-- Dataset content --
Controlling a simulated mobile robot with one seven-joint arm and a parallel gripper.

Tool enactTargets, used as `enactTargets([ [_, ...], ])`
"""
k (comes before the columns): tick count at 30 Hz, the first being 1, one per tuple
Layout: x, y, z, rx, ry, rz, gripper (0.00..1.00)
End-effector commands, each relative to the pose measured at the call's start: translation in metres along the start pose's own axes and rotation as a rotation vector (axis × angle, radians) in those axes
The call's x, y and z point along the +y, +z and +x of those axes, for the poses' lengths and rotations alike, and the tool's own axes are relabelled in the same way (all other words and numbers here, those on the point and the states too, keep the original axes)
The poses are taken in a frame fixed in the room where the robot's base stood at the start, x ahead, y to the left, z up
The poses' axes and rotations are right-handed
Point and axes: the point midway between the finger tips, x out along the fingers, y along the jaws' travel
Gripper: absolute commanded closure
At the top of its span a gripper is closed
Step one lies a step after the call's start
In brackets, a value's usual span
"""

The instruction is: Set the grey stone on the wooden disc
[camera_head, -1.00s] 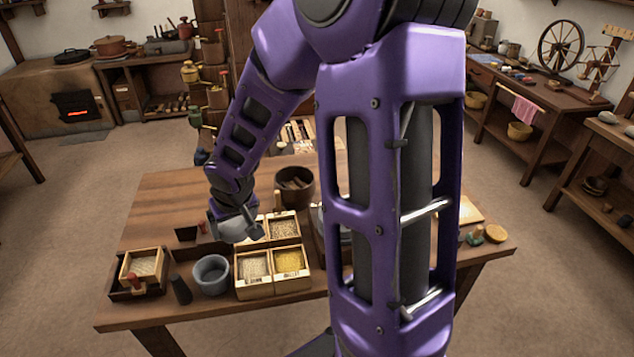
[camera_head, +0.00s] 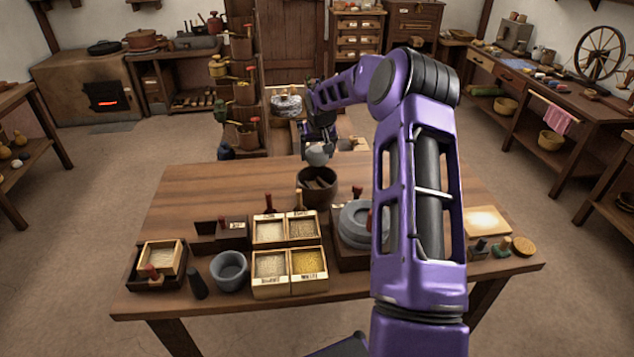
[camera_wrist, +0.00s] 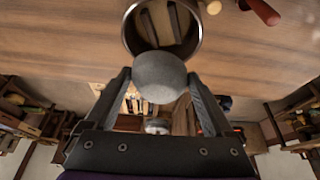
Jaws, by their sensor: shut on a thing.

-- Required work --
Work out how many lines of the listing above include the word "call". Reply with nothing but the count.

-- Final result --
3